--- begin Data extract ---

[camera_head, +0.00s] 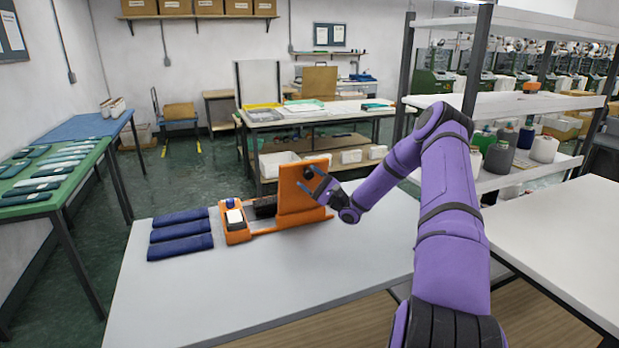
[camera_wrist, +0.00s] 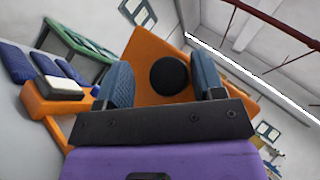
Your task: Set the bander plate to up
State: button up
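The bander plate (camera_head: 292,202) is an orange panel standing upright at the right end of an orange frame on the grey table. A round black knob (camera_wrist: 169,74) sits on its face, and the plate fills the middle of the wrist view (camera_wrist: 158,50). My gripper (camera_head: 317,182) is at the plate's right side, facing the knob. In the wrist view its two blue-grey fingers are apart, with the knob showing between them. They are not closed on it. I cannot tell whether the fingertips touch the plate or how far they reach past the knob.
The orange bander base (camera_head: 237,236) carries a white-topped block (camera_head: 234,217) and a blue knob (camera_head: 230,202). Several dark blue rolls (camera_head: 180,235) lie to its left. The front of the grey table (camera_head: 230,295) is clear. A shelf with yarn cones (camera_head: 498,155) stands at right.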

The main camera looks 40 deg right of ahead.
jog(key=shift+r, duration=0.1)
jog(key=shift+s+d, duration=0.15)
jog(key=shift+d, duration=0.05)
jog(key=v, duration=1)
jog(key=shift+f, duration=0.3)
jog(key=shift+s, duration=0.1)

--- end Data extract ---

**Prompt**
Each line from the top of the material through the line containing "Your task: Set the bander plate to up" should be reproduced exactly; please drop any images.

**Written solution**
[camera_head, +0.00s] 
[camera_wrist, +0.00s] 
Your task: Set the bander plate to up

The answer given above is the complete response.